Ojjeh sabe que o projeto está em boas mãos e o resto da combinação será um sucesso, mas quer algo em troca: uma participação minoritária na equipa. Dennis aceita e cede 14 por cento em troca de ele financiar a cem por cento o motor Turbo que eles tanto desejam para não ficar para trás.

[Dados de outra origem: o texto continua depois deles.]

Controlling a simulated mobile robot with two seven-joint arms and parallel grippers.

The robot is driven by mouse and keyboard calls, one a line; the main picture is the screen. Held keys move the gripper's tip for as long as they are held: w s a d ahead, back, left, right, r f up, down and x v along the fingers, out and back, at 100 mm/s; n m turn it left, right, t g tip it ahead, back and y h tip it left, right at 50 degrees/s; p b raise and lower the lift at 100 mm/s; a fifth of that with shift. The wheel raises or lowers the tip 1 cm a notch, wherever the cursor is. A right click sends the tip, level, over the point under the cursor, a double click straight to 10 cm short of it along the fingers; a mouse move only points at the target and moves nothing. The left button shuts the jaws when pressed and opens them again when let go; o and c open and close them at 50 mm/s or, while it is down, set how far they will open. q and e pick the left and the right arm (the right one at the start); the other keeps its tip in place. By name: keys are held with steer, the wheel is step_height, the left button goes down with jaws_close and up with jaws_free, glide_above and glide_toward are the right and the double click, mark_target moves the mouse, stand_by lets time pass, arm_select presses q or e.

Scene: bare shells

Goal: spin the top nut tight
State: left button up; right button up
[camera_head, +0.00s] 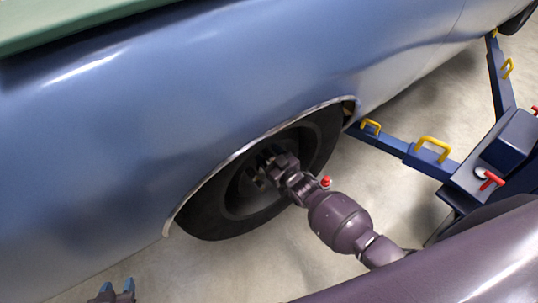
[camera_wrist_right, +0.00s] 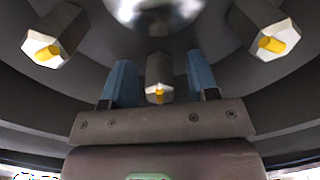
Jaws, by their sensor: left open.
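The car wheel (camera_head: 205,220) sits under the blue car's arch. My right gripper (camera_head: 268,168) is at its hub, mostly hidden by its own arm in the head view. In the right wrist view, my right gripper's blue fingers (camera_wrist_right: 162,85) stand apart on either side of a grey hex nut (camera_wrist_right: 159,72) with a yellow stud end. Gaps show between the nut and both fingers. Two more hex nuts, left (camera_wrist_right: 46,47) and right (camera_wrist_right: 268,40), sit around a shiny round hub (camera_wrist_right: 155,10). My left gripper (camera_head: 117,288) is open and empty at the bottom left, away from the wheel.
The blue car body (camera_head: 120,120) fills the upper left. Right of the wheel, a blue lift arm (camera_head: 395,146) with yellow handles (camera_head: 433,145) reaches under the car, joined to a blue lift base (camera_head: 500,155) with a red handle (camera_head: 490,179). Bare floor (camera_head: 215,268) lies below the wheel.

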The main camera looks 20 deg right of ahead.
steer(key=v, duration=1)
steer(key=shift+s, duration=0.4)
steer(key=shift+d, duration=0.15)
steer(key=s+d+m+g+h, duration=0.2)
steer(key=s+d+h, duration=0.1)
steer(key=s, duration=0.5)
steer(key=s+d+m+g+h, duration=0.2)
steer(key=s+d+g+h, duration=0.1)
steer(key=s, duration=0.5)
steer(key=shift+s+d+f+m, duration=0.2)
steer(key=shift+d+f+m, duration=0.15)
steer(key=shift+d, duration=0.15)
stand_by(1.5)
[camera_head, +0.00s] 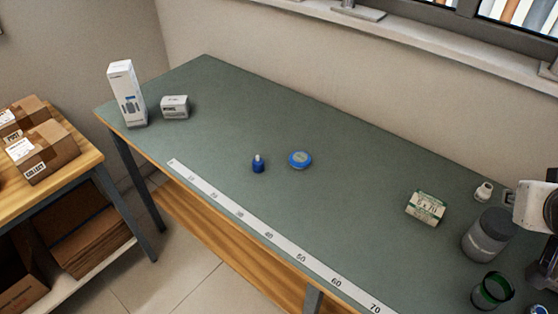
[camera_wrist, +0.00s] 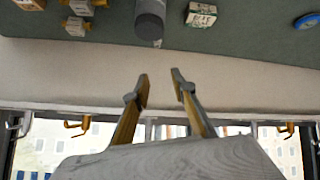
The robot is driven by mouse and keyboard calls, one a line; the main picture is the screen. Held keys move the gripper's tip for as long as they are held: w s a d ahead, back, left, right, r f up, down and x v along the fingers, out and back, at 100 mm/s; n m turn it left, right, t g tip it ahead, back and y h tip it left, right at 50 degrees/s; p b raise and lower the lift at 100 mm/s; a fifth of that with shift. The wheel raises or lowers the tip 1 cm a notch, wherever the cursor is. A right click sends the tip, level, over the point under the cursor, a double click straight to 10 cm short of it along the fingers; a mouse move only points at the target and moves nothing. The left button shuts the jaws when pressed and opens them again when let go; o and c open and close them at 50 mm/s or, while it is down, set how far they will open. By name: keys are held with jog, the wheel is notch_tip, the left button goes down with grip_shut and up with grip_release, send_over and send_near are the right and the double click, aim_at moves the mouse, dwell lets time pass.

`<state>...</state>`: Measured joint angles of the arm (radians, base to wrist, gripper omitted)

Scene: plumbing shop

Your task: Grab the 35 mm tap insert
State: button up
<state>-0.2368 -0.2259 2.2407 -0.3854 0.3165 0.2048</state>
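A small blue piece with a pale stem (camera_head: 258,164), which looks like the tap insert, stands upright near the middle of the green bench in the head view. Just right of it lies a flat round blue tin or disc (camera_head: 300,159), also at the top right of the wrist view (camera_wrist: 307,21). I do not make out the blue insert in the wrist view. My gripper (camera_wrist: 160,84) is open with nothing between its fingers. It is far from the insert; its fingers are not visible in the head view.
The green bench (camera_head: 215,130) has a ruler strip (camera_head: 240,214) along its front. A white carton (camera_head: 127,95) and small box (camera_head: 175,107) stand left. A labelled box (camera_head: 426,208), grey cylinder (camera_head: 487,235), white fitting (camera_head: 484,191) and green-rimmed cup (camera_head: 492,291) stand right. The middle is mostly clear.

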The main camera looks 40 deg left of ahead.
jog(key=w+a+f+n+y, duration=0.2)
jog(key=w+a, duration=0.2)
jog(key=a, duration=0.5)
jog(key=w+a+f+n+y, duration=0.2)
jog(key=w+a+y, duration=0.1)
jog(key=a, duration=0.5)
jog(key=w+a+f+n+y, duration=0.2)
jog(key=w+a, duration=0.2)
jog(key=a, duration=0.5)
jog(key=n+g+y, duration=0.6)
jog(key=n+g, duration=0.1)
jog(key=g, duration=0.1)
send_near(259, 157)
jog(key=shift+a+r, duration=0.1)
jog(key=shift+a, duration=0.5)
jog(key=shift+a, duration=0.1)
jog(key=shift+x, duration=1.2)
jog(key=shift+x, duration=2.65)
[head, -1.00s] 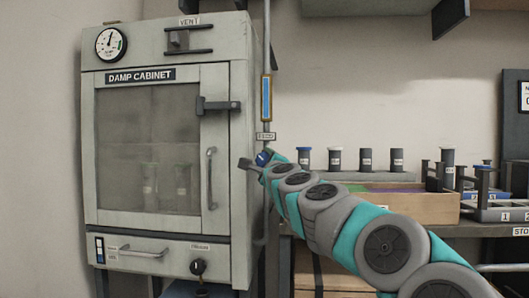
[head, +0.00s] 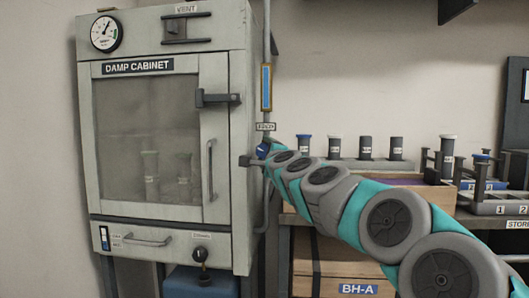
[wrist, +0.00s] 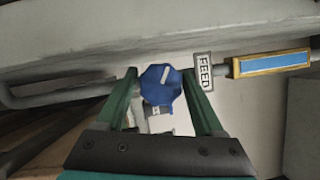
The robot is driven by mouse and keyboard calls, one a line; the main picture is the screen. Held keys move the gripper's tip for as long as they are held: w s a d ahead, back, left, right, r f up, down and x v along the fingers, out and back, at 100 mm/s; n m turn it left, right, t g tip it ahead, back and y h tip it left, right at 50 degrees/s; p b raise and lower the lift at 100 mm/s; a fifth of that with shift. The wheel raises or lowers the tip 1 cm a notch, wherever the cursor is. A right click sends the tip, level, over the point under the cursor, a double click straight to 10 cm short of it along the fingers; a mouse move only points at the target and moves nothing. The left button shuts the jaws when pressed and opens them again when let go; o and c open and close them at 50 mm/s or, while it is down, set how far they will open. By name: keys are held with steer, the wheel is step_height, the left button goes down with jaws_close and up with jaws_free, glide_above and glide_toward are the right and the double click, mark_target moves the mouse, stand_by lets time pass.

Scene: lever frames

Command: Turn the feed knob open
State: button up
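Narrow gaps seem to show between the knob and the fingers. In the head view my gripper (head: 252,160) is at the knob, its fingers partly hidden by my arm.
The damp cabinet (head: 160,140) stands close on the left. A sight gauge (head: 266,88) with a blue column is on the pipe above the knob. A shelf with several dark canisters (head: 365,148) and a wooden box (head: 425,196) lies behind my arm.

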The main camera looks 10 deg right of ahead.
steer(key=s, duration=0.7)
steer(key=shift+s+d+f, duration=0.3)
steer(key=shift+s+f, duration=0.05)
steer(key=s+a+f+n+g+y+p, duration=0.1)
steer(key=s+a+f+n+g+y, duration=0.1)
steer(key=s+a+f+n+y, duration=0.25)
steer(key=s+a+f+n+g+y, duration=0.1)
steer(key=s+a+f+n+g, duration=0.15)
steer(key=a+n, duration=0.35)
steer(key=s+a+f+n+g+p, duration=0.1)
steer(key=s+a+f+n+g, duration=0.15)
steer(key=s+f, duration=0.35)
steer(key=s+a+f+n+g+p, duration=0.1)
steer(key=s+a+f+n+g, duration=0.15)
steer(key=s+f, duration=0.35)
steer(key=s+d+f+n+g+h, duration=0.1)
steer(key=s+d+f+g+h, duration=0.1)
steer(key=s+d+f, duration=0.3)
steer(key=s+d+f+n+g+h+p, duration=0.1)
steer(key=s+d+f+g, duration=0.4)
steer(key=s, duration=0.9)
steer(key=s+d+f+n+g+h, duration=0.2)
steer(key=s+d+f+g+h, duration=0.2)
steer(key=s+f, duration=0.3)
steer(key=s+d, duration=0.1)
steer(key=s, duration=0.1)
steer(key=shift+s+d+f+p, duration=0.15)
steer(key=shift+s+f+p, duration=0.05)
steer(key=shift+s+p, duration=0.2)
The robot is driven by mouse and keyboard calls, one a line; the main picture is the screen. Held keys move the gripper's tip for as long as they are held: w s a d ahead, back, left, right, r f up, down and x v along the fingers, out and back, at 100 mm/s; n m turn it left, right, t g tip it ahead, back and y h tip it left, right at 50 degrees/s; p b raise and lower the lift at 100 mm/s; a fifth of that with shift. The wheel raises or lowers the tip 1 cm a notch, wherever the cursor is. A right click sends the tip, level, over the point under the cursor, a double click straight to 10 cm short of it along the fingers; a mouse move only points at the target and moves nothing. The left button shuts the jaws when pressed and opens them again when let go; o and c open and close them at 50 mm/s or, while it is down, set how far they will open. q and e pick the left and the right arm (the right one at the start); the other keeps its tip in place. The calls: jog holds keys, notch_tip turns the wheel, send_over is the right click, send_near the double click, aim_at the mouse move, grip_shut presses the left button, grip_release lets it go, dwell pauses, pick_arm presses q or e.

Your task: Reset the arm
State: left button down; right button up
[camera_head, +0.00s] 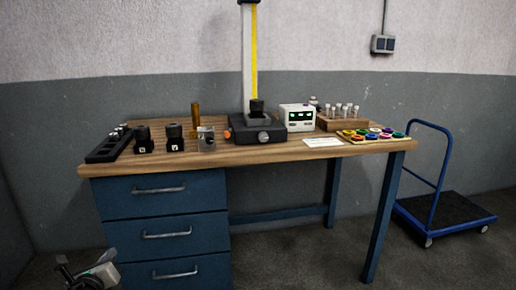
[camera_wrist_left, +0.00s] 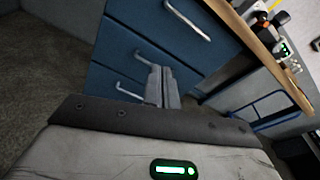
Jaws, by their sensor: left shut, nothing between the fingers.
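My left gripper (camera_head: 68,268) is at the bottom left of the head view, low in front of the blue drawers and below the table top. In the left wrist view its two fingers (camera_wrist_left: 163,86) are together, with nothing between them. They point toward the blue drawer unit (camera_wrist_left: 150,40) and look apart from it. My right gripper is not in either view.
A wooden-topped workbench (camera_head: 240,153) carries black tool holders (camera_head: 108,146), a grey-black device (camera_head: 256,127), a white box with a green display (camera_head: 297,117), a rack of vials (camera_head: 342,123) and coloured rings (camera_head: 371,134). A blue trolley (camera_head: 440,207) stands at right. Floor is open in front.

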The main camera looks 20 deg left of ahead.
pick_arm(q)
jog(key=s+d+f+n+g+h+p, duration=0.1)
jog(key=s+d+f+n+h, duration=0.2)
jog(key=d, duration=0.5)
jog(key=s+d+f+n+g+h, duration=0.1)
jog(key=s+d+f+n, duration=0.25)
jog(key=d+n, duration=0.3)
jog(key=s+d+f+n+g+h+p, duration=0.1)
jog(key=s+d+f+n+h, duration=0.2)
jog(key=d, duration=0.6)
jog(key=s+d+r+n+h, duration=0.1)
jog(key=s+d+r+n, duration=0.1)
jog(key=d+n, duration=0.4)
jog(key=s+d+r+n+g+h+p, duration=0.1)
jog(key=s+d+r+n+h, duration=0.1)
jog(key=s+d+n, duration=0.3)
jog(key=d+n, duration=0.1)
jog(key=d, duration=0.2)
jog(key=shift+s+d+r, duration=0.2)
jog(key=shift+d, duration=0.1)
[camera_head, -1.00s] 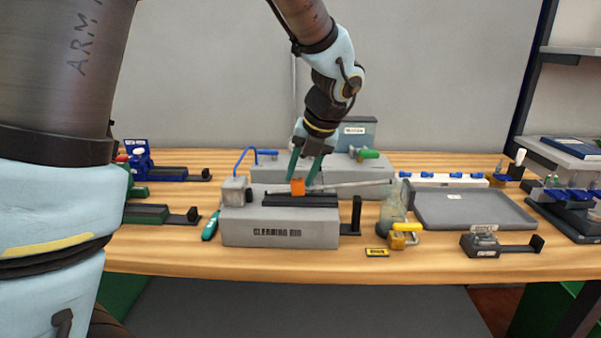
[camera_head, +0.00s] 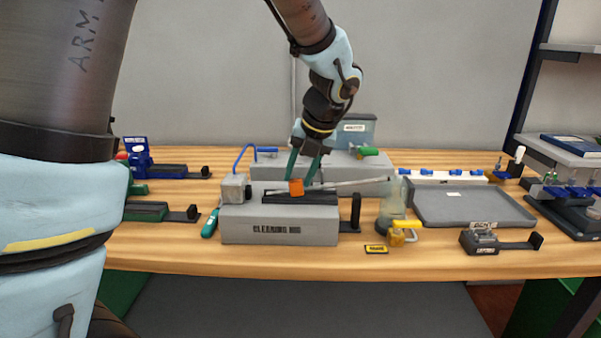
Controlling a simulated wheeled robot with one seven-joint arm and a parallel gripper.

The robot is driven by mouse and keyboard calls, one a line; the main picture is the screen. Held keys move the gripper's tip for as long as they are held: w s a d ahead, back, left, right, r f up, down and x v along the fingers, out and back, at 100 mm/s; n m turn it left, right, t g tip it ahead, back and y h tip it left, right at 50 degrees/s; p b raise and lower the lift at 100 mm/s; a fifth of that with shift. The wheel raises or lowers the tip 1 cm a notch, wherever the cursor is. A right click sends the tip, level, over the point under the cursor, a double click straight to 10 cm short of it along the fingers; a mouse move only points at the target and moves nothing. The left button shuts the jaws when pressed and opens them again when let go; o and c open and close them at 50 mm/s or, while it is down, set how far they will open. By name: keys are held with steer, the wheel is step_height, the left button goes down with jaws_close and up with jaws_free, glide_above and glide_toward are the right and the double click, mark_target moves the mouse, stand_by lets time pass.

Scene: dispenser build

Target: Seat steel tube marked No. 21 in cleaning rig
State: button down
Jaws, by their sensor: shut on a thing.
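The cleaning rig (camera_head: 280,226) is a grey block labelled as such, at the middle of the bench. It has a dark channel (camera_head: 318,199) on top, a grey box at its left end and a black upright stop at its right. My gripper (camera_head: 301,186) is over the channel, pointing down, its green fingers shut on the steel tube (camera_head: 350,182). The tube lies roughly level, its right end reaching past the rig. An orange block (camera_head: 296,187) shows at the fingertips near the tube's left part. I cannot read any number on the tube, nor tell whether it touches the channel.
A glass bottle (camera_head: 391,203) and a yellow-handled valve (camera_head: 404,230) stand right of the rig. A grey tray (camera_head: 475,219) lies farther right, with a small dark fixture (camera_head: 484,243) in front. A green-handled tool (camera_head: 211,224) lies to the left. Grey blocks stand behind.

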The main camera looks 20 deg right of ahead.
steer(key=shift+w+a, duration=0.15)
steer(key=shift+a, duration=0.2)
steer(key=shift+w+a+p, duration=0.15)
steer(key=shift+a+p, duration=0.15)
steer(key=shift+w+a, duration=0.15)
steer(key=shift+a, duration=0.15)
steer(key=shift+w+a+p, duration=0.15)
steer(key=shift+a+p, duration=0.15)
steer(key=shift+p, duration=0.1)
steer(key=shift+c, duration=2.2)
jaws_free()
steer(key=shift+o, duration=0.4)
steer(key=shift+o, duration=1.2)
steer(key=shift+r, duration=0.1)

Compensou: até ao GP da Austrália de 1987, a McLaren conseguirá 25 vitórias, 54 pódios, sete pole-positions e 18 voltas mais rápidas, para além dos títulos de pilotos de 1984 a 1986, dois deles com Alain Prost, depois do primeiro, por parte de Niki Lauda, conquistado no Estoril por meio ponto, a diferença mais pequena de sempre. Um investimento que compensou bastante, mas os pilotos que tinha e o chassis desenhado também ajudou imenso. Quando se retira de vez, no final de 1987, o motor já dava mais de mil cavalos na qualificação e 960 em corrida, às 12.600 rpm.
Ojjeh, morto ontem aos 68 anos, sabia mexer-se no mundo da alta finança e das tecnologias. Era um sujeito bem humorado e despretensioso, que nunca deixou de dizer que apesar de ter todo o dinheiro do mundo, e ser astuto nos seus negócios, sabia onde estava o seu coração e a sua paixão. Braço direito de Dennis, parceiro silencioso em muitos dos investimentos e aventuras, muitas delas com muito sucesso, acompanhou-o quando ela decidiu construir carros de estrada, a McLaren Automotive, como a Ferrari, cimentando o legado iniciado pelo neozelandês Bruce McLaren. E mais do que investir o dinheiro na sua paixão, também ajudou a consolidar a sua estrutura acionaria, com a entrada do fundo soberano do Bahrein no capital da marca.
Não admira que Zak Brown o tenha chamado de "titã" no seu elogio fúnebre. É que muito daquilo que a McLaren é hoje deve-se a ele. E tudo começou com as 800 mil libras que ele gastou para desenvolver um motor Turbo, há quase 40 anos.